Merhum Dışişleri Bakanı, 24 Ocak’ta Milliyet’te yayımlanan yazısında, Türkiye’nin, komşuluk ilişkilerinde İran için özel ve seçkin bir yere sahip olduğunu belirterek, “İki ülkenin sınır illeri arasında iş birliği, ticaret, sanayi, tarım, sağlık, bilim, kültür, gümrük, yeni teknolojiler, sınır pazarları, serbest ticaret bölgeleri, bölgesel taşımacılık ve güvenlik alanlarında iş birliği, ikili ilişkilerin geliştirilmesinde en önemli konular arasında yer almaktadır” demişti.

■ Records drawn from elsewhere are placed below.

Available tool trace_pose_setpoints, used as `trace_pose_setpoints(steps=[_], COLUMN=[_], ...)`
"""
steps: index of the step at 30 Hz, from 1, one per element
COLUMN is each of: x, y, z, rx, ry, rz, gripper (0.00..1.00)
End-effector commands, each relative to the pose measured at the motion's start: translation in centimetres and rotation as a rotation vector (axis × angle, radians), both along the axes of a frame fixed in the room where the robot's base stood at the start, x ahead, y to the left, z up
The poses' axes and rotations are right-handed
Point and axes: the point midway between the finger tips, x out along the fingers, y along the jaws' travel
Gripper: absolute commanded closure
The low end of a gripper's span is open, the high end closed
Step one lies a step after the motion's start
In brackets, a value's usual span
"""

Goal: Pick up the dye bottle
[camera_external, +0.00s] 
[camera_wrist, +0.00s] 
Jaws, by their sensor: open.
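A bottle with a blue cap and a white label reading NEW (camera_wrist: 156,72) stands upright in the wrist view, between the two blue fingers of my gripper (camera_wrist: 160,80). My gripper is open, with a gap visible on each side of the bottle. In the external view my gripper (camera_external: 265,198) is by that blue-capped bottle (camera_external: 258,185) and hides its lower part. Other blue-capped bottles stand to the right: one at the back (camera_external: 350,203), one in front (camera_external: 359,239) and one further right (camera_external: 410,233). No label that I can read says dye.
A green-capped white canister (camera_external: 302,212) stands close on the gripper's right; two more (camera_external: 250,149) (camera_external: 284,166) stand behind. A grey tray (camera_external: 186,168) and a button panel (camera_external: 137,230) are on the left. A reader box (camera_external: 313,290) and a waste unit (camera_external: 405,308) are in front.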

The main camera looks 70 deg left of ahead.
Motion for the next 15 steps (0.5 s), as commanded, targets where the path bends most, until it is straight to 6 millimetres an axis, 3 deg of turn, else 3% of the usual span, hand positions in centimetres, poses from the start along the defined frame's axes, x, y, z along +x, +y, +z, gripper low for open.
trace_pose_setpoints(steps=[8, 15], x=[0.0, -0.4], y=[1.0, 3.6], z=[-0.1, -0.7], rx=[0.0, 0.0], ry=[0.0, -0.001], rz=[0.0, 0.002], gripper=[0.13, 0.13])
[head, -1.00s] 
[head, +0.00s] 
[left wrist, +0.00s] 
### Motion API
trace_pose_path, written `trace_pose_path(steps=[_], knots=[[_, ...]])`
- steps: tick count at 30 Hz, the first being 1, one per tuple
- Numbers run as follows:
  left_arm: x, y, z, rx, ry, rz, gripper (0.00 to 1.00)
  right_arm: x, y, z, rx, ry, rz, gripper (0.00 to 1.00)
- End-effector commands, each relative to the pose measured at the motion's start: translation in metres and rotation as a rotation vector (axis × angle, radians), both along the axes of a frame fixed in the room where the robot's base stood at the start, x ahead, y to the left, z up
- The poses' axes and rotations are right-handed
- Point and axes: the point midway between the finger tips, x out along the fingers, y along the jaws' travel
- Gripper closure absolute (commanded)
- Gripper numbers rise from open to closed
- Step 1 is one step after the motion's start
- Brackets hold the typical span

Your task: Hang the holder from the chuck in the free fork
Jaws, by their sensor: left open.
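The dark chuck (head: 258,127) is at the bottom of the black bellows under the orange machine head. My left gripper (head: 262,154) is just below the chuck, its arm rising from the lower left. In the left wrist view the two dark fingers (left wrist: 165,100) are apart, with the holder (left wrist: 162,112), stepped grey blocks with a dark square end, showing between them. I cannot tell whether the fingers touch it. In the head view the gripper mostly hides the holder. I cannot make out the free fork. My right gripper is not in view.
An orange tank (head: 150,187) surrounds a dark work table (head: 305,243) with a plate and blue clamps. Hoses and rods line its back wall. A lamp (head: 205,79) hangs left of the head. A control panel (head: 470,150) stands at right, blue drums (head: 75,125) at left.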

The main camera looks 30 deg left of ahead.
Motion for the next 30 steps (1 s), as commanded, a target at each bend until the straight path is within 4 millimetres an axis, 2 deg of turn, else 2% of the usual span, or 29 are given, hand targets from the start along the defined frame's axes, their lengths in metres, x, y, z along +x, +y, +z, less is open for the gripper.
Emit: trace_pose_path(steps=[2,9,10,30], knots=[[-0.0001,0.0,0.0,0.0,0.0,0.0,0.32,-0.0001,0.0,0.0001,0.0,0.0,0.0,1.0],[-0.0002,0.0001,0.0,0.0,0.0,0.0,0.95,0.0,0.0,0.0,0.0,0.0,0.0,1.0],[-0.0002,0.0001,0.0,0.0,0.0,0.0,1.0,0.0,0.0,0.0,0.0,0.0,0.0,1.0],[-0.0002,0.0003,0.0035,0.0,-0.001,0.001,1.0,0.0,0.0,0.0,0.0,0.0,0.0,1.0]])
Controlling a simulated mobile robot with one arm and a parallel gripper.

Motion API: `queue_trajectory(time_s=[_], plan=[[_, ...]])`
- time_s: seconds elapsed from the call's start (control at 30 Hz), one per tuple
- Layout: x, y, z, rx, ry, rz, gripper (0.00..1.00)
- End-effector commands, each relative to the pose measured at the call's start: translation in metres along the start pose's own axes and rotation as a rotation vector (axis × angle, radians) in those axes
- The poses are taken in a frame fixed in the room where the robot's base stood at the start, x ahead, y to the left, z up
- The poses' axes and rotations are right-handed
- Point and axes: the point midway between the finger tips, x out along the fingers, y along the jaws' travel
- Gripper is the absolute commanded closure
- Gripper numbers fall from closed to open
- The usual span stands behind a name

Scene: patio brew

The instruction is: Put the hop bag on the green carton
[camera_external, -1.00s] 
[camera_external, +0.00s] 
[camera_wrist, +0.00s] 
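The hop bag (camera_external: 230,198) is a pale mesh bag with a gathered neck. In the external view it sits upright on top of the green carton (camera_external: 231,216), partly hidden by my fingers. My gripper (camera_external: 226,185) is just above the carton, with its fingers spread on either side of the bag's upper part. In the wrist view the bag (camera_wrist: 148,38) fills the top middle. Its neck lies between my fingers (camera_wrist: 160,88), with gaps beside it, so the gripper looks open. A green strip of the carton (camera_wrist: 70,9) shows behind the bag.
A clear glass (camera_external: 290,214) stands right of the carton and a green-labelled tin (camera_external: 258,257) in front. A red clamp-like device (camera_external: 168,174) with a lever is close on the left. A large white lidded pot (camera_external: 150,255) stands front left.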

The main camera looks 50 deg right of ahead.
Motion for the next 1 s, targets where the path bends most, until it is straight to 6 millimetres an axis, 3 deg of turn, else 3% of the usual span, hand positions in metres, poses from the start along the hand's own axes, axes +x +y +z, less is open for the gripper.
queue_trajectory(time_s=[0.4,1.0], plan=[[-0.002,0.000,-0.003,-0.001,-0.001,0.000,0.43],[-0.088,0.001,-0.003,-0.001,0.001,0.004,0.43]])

İki ülkenin de bölgede ortak zorluk ve sorunlarla karşı karşıya olduğunu kaydetmiş, “Sınır güvenliği sorunları, terörün her türlüsüyle mücadele, uyuşturucu kaçakçılığı ve organize suçlar, bölge ötesi unsurların müdahalesi sonucu oluşan savaşların yol açtığı göçmen meselesi, emperyal güçlerin dikte ettiği bölücü hareketler, bölge ülkelerine dayatılan savaşların ve kaosların beraberinde getirdiği sonuçlar bu zorluklardan bazılarıdır” ifadelerini kullanmıştı.
İki ülkenin bir diğer iş birliği alanının Filistin halkına destek olmak olduğunu da vurgulayan Abdullahiyan, “Mazlum Gazze halkına ve kutsal Filistin davasına destek olma konusunda ağır bir sorumluluğa sahip İslam dünyasının iki önemli ülkesi, kuşkusuz bu tarihi ve insani görevi fikir birliği ve iş birliğiyle daha iyi yerine getirebilirler” değerlendirmesini yapmıştı.
Abdullahiyan, bölgesel düzenin sağlanması konusunda da iki ülkenin birlikte çalıştığını belirterek, Suriye’de barış ortamının yaratılması için Astana süreci, Kafkasya’da barışın tesisi ve iş birliğinin geliştirilmesine yönelik 3+3 platformunun yanı sıra Fars Körfezi’ndeki üçlü ve çok taraflı iş birliğinin, verilebilecek örneklerden birkaçı olduğunu aktarmıştı.